You grew up in Amish country in Pennsylvania, and your father is a Mennonite horse trainer and driver. He’s not a cabbie; he races them, yes?
Yes, it’s harness racing.
Does your father eschew 20th and 21st century technology?
I was raised Methodist. My mom is Methodist, my dad was raised Mennonite. Amish are the ones with the horse and buggy, and Mennonites are very conservative — like my grandmother wore a covering over her head and simple handmade dresses — but they definitely drive cars and tractors. A lot of them are farmers. It’s simple living. Interestingly, the Mennonites in my hometown are very close with the Amish. My grandmother had Amish people work in her garden and clean her house, and the Amish are allowed to ride in cars but not drive them. So I would drive the Amish from her house to their farms.
Professionally, you were involved in community theater in Pennsylvania. Was there much between that and being cast in the lead role in “Spring Awakening”?
When I graduated from high school, I went on tour for a year with “The Sound of Music,” and then went from that to living in New York; after a year and a half in New York, I got “Spring Awakening.” So there was a year and a half of auditioning and waiting tables and doing summer stock, and then I did an understudy role in a Broadway flop musical. And right after that, I got “Spring Awakening.”
Let’s talk about that Newsweek critic who, when you were guest-starring in “Glee” two years ago, said you were unconvincing as Lea Michele’s character’s straight love interest. He said, you seemed “more like your average theater queen.” You’re laughing now, but how did you feel about that at the time?
To be honest, I feel the same way now as I did then. Here’s the deal — I go to my auditions and plug away and try and do my best. People are going to say whatever they’re going to say about your performance, and at the end of the day, you can’t let that stuff affect you. Everyone is entitled to his opinion, and it started a lot of good conversations probably. All I can do is laugh and keep moving forward. Sexuality is such an interesting thing. Unless you’re playing a very effeminate person, a stereotypical queen, it’s hard to say what it means to play gay.
You casually came out at a gay rights event in 2009, and you’re featured in the current issue of Out magazine. And you and Zachary Quinto are public about being a couple. So what do you think about gay actors who stay in the closet?

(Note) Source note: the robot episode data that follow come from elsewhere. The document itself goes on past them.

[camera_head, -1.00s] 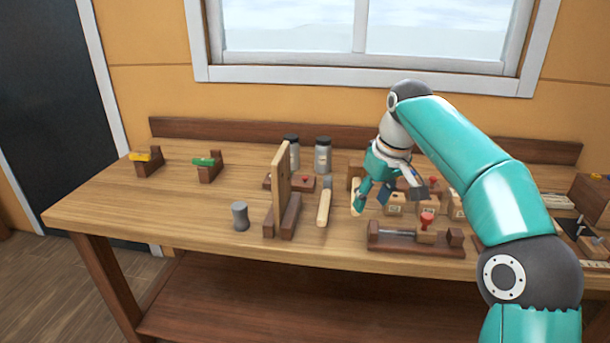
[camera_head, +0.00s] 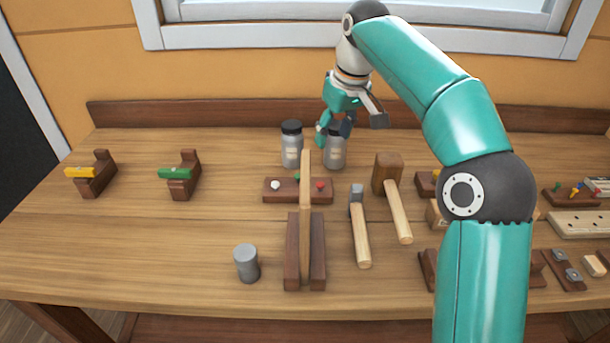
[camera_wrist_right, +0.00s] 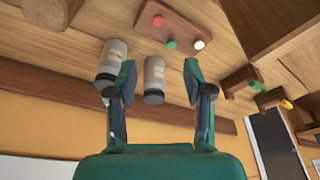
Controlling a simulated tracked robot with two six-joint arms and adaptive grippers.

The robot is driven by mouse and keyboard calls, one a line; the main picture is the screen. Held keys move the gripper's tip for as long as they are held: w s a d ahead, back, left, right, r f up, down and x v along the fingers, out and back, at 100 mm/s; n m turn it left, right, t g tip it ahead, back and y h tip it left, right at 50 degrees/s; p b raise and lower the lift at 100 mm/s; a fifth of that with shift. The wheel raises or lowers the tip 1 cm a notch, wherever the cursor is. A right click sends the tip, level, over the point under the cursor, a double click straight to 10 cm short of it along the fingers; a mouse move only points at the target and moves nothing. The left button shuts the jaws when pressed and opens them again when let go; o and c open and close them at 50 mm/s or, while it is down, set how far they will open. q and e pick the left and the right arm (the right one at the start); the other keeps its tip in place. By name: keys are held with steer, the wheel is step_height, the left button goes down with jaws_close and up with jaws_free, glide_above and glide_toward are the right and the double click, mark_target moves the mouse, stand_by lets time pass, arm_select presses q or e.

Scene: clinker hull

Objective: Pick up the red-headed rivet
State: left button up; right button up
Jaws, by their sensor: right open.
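The red-headed rivet (camera_head: 320,186) sits at the right end of a small dark wooden block (camera_head: 286,198), with a green and a white-headed rivet beside it. The right wrist view also shows the red rivet (camera_wrist_right: 157,21) on its block (camera_wrist_right: 184,40), near the top of the picture. My right gripper (camera_head: 333,135) is open and empty, above the table at the jars, behind and above the block. Its two fingers show apart in the right wrist view (camera_wrist_right: 157,82), with the rivet beyond their tips. My left gripper is not in view.
Two grey jars with dark lids (camera_head: 291,146) stand behind the block. A hammer (camera_head: 360,235) and mallet (camera_head: 398,210) lie to the right.

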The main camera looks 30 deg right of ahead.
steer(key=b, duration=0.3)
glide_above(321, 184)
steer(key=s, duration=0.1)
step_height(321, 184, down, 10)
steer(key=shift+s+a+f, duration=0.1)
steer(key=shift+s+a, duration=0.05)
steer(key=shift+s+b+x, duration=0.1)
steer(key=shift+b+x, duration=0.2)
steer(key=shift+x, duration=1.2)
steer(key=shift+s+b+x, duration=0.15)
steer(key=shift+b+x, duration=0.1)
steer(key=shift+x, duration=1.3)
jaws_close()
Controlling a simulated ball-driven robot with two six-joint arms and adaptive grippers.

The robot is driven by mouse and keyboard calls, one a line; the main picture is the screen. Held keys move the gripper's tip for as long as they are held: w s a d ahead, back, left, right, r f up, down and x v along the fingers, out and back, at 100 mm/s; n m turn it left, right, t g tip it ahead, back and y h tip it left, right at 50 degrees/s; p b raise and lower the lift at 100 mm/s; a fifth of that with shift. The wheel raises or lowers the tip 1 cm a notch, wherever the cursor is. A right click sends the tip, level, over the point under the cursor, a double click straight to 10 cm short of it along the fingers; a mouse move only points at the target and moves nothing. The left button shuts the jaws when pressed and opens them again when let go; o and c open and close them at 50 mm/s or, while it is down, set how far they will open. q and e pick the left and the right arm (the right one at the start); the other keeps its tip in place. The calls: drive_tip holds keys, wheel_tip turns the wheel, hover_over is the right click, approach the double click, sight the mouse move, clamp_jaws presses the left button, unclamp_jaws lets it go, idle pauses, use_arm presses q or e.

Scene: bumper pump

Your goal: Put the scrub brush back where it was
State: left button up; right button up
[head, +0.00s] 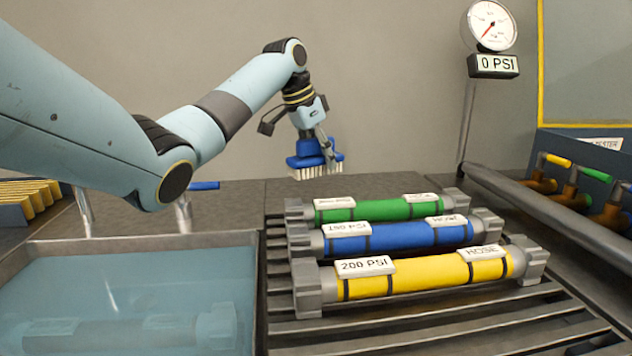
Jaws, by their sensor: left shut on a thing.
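The scrub brush (306,163) has a blue back and white bristles pointing down. My left gripper (318,138) is shut on it and holds it up in front of the back wall, beyond the hoses. The brush appears clear of the dark counter (350,186). The gripper's fingers hide part of the brush's top. My right gripper is not in view.
Green (379,210), blue (398,237) and yellow (418,277) hoses lie on a slatted rack at centre right. A water basin (130,242) is at front left. A gauge (491,25) stands at back right, above a thick pipe (560,218).

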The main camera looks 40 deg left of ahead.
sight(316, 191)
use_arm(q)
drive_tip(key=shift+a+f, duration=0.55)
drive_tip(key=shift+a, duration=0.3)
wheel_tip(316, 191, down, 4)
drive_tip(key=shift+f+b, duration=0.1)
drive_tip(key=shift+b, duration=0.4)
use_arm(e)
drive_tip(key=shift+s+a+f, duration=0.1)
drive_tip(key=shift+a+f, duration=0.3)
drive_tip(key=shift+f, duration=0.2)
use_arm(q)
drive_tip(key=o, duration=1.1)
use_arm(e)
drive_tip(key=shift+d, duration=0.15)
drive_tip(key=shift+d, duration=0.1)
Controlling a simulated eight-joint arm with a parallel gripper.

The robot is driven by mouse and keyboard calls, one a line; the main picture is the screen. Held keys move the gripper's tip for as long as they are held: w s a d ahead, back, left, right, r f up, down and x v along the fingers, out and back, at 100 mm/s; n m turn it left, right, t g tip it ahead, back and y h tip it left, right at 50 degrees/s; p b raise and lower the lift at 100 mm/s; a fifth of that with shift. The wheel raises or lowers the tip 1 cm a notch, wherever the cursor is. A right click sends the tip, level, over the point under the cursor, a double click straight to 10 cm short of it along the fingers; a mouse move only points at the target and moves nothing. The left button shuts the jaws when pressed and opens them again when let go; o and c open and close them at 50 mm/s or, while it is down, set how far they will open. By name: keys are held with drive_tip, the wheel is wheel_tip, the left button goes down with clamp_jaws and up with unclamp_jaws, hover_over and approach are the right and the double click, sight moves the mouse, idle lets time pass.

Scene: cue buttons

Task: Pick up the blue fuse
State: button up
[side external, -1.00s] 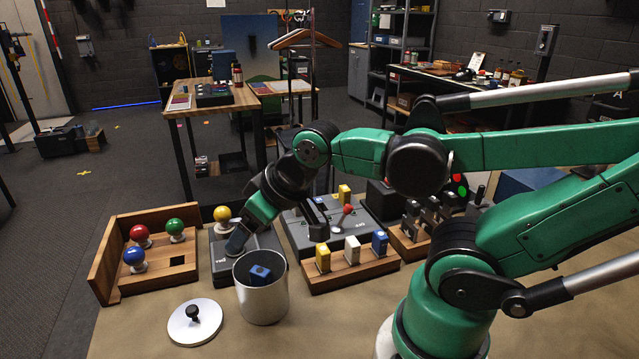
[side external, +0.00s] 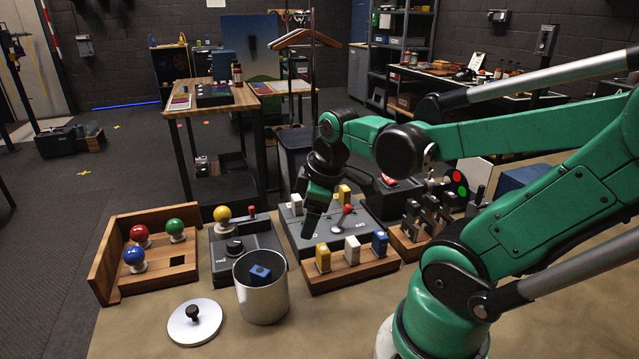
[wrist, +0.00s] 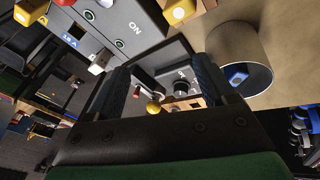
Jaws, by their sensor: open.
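The blue fuse (side external: 380,243) stands upright at the right end of a wooden holder (side external: 350,275), beside a white fuse (side external: 352,250) and a yellow fuse (side external: 323,257). My gripper (side external: 312,224) hangs over the left part of the grey fuse panel (side external: 300,235), left of the blue fuse and apart from it. In the wrist view, my gripper (wrist: 165,85) has its two dark fingers apart with nothing held between them. I cannot make out the blue fuse in the wrist view.
A metal can (side external: 262,300) with a blue block (side external: 260,273) inside stands front left of the holder. Its lid (side external: 186,329) lies beside it. A red-knobbed lever (side external: 348,210) rises from the panel. Toggle switches (side external: 425,215) stand at right, coloured balls (side external: 140,236) at left.

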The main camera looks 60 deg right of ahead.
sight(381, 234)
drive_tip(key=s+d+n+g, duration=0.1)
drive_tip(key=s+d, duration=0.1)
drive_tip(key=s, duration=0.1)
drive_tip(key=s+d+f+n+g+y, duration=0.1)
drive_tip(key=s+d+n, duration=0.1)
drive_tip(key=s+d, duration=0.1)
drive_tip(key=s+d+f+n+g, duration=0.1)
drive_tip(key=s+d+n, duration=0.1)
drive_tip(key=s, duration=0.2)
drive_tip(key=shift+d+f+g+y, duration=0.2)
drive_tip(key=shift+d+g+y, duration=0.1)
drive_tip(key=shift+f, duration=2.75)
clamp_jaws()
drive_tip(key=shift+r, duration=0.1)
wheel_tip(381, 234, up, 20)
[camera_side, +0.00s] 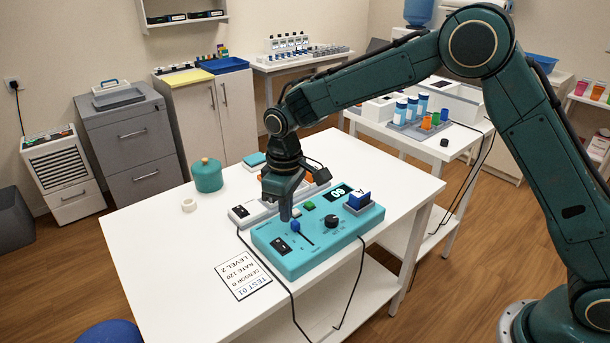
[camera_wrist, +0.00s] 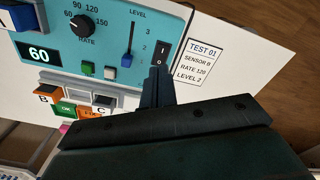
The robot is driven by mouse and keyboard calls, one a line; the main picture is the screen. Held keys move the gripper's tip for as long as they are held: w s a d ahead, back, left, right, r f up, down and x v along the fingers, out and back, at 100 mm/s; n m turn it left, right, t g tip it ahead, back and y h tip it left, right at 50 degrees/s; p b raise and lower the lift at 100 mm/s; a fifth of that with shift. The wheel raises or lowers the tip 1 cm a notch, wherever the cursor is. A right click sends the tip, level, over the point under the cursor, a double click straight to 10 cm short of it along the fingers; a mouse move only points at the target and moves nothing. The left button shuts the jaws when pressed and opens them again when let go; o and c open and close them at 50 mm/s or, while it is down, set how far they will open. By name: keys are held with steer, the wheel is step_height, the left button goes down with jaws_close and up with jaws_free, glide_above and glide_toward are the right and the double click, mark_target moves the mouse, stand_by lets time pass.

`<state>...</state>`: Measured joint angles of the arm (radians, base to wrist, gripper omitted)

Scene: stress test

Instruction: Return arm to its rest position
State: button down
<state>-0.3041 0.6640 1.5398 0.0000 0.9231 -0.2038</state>
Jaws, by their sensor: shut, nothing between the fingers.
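My gripper (camera_side: 286,215) is shut and empty, pointing down over the left part of the teal control panel (camera_side: 285,263). In the wrist view its closed fingertips (camera_wrist: 158,76) are beside the lower end of the black rocker switch (camera_wrist: 163,48); I cannot tell whether they touch it. The blue level slider (camera_wrist: 127,60) is just beside them. The black rate knob (camera_wrist: 83,25), a green button (camera_wrist: 88,69) and a display (camera_wrist: 39,54) reading 60 also show. A blue block marked A (camera_side: 359,199) sits at the panel's right end.
A card reading TEST 01, sensor B, rate 120, level 2 (camera_side: 243,275) lies left of the panel. A teal pot (camera_side: 207,175) and a white ring (camera_side: 189,205) stand further left. Black cables run off the table's front. The table's left part (camera_side: 150,250) is mostly clear.

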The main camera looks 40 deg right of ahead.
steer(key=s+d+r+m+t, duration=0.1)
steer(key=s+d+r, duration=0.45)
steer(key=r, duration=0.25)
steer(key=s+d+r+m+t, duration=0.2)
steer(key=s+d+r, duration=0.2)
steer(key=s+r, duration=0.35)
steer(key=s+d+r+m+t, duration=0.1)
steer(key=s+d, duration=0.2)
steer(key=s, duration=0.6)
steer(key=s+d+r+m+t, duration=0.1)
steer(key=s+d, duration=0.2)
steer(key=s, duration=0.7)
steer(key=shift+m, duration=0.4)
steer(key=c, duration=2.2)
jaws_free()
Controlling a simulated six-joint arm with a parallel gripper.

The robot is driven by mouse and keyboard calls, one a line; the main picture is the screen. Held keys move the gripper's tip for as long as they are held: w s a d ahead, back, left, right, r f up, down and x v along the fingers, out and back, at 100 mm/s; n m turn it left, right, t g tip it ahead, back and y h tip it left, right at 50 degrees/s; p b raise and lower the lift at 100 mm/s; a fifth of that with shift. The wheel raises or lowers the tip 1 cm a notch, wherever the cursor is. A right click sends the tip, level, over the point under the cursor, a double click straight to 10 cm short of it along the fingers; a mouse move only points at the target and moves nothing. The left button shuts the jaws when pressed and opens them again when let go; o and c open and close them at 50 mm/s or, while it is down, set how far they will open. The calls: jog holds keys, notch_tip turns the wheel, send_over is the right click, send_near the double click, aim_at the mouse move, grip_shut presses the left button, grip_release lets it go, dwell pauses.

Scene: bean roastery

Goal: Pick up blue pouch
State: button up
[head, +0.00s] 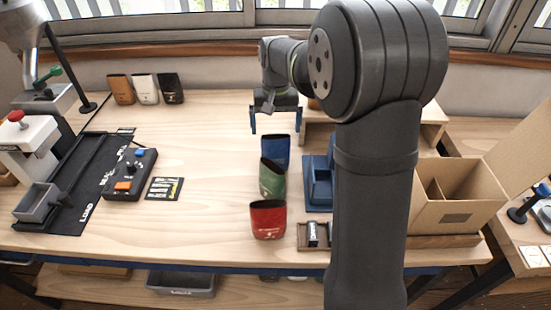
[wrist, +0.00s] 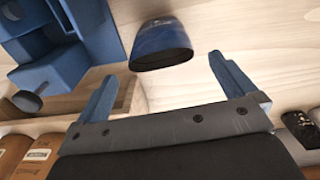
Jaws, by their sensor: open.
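The blue pouch (head: 275,151) stands upright on the wooden table, at the far end of a row behind the green pouch (head: 272,178) and the red pouch (head: 268,219). In the wrist view the blue pouch (wrist: 161,46) lies ahead of and between the fingers, with its dark open mouth showing. My gripper (head: 274,120) hangs just behind and above the blue pouch. In the wrist view my gripper (wrist: 165,82) has its two blue fingers spread wide, with nothing between the tips.
A blue fixture (head: 318,183) stands close right of the pouches. A cardboard box (head: 455,205) stands further right. Brown, white and black pouches (head: 145,89) stand at the back left. A control box (head: 130,175) is on the left.

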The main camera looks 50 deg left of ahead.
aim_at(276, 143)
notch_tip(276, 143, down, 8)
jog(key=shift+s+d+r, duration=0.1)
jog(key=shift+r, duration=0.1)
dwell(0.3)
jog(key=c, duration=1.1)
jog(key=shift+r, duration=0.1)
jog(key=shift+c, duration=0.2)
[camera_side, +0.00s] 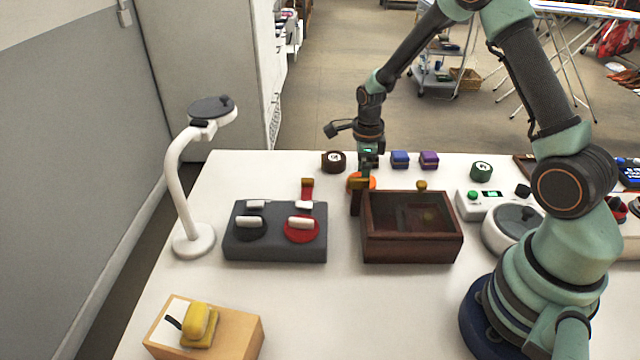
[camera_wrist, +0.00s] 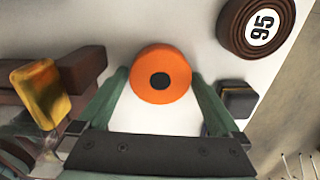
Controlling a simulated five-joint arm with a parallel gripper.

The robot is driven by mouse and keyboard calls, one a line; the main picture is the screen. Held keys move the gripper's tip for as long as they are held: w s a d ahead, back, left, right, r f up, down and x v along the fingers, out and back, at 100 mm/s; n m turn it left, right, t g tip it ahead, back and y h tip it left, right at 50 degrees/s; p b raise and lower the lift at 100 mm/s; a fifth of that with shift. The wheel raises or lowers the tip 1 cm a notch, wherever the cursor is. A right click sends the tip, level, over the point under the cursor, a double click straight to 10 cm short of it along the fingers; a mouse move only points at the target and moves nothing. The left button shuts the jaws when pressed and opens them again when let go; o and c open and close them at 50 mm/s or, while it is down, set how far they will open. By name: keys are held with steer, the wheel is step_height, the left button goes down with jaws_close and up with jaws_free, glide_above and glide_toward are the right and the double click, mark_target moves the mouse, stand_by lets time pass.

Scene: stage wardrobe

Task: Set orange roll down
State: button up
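The orange roll (camera_wrist: 177,62), with a dark centre, sits between the two fingertips of my gripper (camera_wrist: 160,82) in the wrist view. The fingers meet its sides and look shut on it. In the side view the orange roll (camera_side: 369,183) is partly hidden behind my gripper (camera_side: 358,190), at the back left corner of the brown wooden box (camera_side: 410,247). The roll lies flat, with white table around it in the wrist view. I cannot tell whether it touches the table or hangs just above it.
A dark brown roll (camera_side: 333,162), marked 95 in the wrist view (camera_wrist: 256,24), lies behind to the left. A blue block (camera_side: 400,159) and a purple block (camera_side: 429,159) stand behind. A grey fixture (camera_side: 275,250) stands left of the box. The back left table is clear.

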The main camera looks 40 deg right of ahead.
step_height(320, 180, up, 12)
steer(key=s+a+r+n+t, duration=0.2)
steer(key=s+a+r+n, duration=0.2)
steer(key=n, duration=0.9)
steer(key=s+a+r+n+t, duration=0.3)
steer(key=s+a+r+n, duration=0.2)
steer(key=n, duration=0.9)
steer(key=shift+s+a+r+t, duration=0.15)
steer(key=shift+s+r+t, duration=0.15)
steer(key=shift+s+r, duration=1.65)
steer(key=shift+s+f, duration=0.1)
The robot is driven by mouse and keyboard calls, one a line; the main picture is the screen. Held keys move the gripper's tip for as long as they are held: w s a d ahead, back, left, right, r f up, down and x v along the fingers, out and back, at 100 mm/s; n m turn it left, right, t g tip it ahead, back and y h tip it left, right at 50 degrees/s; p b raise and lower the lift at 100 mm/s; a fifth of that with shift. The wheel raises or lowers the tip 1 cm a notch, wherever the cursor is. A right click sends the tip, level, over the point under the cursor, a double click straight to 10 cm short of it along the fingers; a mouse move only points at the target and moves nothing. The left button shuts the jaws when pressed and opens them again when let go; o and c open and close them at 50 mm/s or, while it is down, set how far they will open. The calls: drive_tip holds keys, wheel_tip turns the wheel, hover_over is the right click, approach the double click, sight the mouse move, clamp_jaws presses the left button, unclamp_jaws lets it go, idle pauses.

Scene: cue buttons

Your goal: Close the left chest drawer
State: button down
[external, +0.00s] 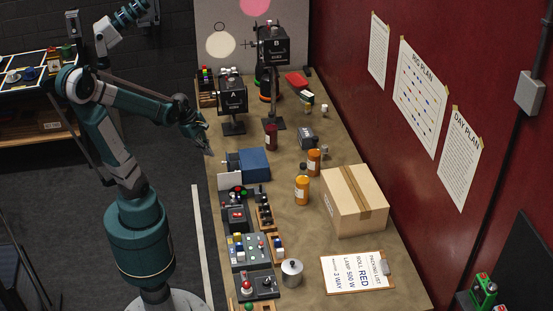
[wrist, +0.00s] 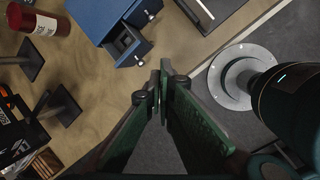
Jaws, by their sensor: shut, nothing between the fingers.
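A blue chest (external: 254,163) stands on the workbench, near its left edge. It also shows in the wrist view (wrist: 92,14). One of its drawers (wrist: 131,50) is pulled out, its dark inside visible and a small metal knob on its front. Another drawer beside it, with a knob (wrist: 150,15), looks flush with the chest. In the external view the open drawer (external: 233,161) sticks out toward my arm. My gripper (external: 207,150) is shut and empty, left of the drawer at the bench edge. In the wrist view its fingertips (wrist: 161,72) are close to the drawer front, apparently apart from it.
A white card (external: 230,180) and button panels (external: 243,250) stand nearer on the bench. Black lamp boxes A (external: 232,95) and B (external: 273,47) stand farther back.

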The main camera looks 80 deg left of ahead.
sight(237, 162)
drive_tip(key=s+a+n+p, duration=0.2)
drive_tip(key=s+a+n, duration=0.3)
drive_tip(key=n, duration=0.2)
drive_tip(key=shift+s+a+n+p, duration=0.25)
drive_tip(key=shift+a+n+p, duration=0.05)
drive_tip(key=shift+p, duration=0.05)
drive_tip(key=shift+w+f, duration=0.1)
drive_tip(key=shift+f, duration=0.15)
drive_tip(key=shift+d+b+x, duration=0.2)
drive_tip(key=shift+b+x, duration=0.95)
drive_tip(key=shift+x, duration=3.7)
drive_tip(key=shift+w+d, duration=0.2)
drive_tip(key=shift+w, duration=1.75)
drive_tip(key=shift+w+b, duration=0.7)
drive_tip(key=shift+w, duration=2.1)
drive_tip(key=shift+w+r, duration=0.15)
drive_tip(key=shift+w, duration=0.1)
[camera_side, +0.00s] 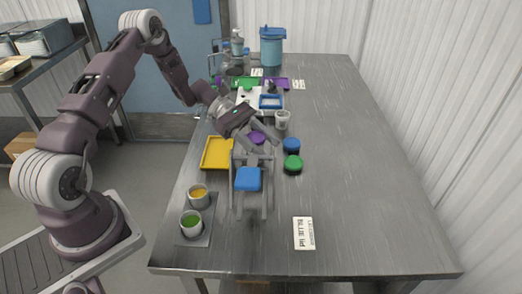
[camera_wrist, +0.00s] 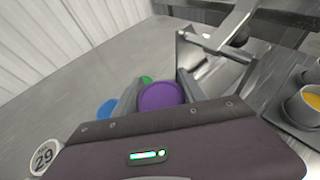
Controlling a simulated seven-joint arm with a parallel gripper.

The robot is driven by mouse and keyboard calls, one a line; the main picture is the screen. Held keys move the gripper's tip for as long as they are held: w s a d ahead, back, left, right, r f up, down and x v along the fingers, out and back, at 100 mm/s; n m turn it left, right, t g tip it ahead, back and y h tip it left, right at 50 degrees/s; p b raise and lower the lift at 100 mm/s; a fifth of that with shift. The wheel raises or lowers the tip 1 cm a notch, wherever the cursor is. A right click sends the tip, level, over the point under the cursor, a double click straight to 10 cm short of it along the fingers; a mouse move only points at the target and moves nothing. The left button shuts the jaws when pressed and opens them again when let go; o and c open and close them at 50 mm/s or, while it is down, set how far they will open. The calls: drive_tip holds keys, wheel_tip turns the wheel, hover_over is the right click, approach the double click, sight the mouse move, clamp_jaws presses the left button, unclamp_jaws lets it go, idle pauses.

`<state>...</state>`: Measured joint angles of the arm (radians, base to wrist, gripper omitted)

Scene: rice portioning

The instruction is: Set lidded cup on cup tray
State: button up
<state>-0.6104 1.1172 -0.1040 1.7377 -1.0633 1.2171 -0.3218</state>
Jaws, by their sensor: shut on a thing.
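My gripper (camera_wrist: 160,98) is shut on a purple-lidded cup; its round purple lid (camera_wrist: 163,96) shows between the fingers in the wrist view. In the side view the lid (camera_side: 257,138) is partly behind my fingers, and the cup body is hidden there. My gripper (camera_side: 260,139) is above the table, behind the grey frame stand. I cannot tell for certain which tray is the cup tray. An empty yellow tray (camera_side: 207,160) lies left of my gripper. A white tray with a blue-edged recess (camera_side: 270,102) lies farther back.
The grey frame stand (camera_side: 238,200) has a blue top piece (camera_side: 248,179). Blue (camera_side: 291,145) and green (camera_side: 292,163) lids lie to the right. Two small containers, yellow (camera_side: 198,195) and green (camera_side: 190,222) inside, stand front left. A pale cup (camera_side: 282,120) stands behind.

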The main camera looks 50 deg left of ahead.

Ultimately everyone has their own journey. The more people that come out the better, because it makes it easier for the next generation of people coming out, and it makes [straight] people more comfortable with it, the more people they know. But at the end of the day, if people don’t want to come out, it’s their personal choice. I feel really blessed to be living in 2012. Certainly there’s a long way to go, but I feel really positive about how, even in the last 10 years, being gay has become more accepted.